* GOAL
Locate the lines that hold the string "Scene". Copy every such line.

* WORKING DATA

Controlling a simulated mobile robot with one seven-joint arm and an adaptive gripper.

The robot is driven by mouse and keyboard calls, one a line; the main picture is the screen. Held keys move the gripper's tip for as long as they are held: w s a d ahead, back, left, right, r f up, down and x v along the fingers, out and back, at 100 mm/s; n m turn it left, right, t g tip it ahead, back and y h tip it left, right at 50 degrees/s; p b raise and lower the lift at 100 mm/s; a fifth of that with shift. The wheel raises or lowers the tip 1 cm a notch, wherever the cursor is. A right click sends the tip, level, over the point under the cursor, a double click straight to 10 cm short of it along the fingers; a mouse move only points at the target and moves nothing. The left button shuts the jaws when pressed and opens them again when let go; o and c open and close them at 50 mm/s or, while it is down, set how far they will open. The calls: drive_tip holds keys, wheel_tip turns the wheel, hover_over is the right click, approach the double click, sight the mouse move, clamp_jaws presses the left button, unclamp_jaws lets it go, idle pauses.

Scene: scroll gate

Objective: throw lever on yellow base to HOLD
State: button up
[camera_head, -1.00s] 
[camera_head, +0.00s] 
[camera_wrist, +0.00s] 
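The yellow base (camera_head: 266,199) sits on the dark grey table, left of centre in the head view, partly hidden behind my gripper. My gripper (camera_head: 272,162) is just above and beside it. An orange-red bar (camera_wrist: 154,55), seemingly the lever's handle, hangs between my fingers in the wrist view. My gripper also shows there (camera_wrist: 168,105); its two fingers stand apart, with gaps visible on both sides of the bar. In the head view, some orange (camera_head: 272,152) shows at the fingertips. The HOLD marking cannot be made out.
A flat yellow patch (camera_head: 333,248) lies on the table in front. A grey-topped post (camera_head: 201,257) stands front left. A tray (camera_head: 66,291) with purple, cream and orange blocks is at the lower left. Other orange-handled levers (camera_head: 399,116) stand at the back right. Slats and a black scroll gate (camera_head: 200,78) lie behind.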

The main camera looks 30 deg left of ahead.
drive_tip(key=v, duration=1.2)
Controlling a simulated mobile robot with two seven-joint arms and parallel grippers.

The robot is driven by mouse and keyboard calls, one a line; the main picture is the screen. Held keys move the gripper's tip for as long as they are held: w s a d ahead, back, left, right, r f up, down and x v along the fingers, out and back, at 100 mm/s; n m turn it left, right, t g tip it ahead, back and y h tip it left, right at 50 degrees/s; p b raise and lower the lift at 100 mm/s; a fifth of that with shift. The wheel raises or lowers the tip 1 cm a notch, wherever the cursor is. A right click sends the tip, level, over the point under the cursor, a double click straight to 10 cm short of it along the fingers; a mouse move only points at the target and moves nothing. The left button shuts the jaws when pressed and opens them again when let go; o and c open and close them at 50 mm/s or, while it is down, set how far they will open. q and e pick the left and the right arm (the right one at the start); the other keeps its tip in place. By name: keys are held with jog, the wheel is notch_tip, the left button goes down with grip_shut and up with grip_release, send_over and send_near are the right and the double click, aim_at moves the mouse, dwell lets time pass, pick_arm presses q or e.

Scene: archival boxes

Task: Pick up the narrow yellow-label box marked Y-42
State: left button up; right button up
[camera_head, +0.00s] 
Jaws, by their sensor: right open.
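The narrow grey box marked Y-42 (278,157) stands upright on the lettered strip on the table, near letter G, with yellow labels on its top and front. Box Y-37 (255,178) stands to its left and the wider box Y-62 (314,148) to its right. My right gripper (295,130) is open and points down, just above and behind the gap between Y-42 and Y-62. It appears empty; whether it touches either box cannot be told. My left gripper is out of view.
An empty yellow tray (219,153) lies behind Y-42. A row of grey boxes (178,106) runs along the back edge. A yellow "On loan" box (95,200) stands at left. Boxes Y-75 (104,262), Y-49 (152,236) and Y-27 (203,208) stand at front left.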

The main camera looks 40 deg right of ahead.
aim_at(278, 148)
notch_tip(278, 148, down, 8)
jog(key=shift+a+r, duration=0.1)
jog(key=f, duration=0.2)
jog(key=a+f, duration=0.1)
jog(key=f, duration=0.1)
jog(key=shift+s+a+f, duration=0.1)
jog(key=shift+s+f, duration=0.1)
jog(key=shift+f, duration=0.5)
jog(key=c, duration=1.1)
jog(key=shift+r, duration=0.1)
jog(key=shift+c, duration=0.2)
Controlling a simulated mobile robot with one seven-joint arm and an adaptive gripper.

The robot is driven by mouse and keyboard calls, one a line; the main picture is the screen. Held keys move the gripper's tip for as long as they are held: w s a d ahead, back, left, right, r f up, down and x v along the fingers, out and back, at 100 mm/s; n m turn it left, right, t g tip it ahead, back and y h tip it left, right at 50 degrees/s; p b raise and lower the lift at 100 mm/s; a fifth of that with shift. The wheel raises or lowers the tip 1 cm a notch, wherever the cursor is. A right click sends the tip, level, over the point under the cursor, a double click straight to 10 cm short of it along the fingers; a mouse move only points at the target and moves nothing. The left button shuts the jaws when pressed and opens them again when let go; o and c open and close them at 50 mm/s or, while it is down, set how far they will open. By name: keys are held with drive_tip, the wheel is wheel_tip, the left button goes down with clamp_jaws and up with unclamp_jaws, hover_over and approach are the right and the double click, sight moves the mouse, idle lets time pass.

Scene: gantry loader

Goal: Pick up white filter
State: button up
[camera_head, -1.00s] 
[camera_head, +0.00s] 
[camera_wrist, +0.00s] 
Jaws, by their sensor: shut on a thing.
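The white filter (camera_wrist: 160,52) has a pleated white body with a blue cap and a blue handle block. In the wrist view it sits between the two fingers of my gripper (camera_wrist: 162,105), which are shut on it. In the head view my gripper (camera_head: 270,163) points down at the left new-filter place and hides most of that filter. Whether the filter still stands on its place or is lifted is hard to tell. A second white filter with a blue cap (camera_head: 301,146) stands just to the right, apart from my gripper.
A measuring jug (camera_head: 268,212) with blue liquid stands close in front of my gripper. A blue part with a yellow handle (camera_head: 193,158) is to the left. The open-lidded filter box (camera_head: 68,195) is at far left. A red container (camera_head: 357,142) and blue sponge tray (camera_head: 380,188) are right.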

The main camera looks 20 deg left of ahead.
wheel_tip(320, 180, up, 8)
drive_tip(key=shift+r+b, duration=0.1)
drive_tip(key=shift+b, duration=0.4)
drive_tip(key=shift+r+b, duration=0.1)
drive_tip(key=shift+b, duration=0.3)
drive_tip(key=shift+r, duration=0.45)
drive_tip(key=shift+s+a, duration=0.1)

* EXERCISE RESPONSE
Scene: scroll gate
Scene: archival boxes
Scene: gantry loader

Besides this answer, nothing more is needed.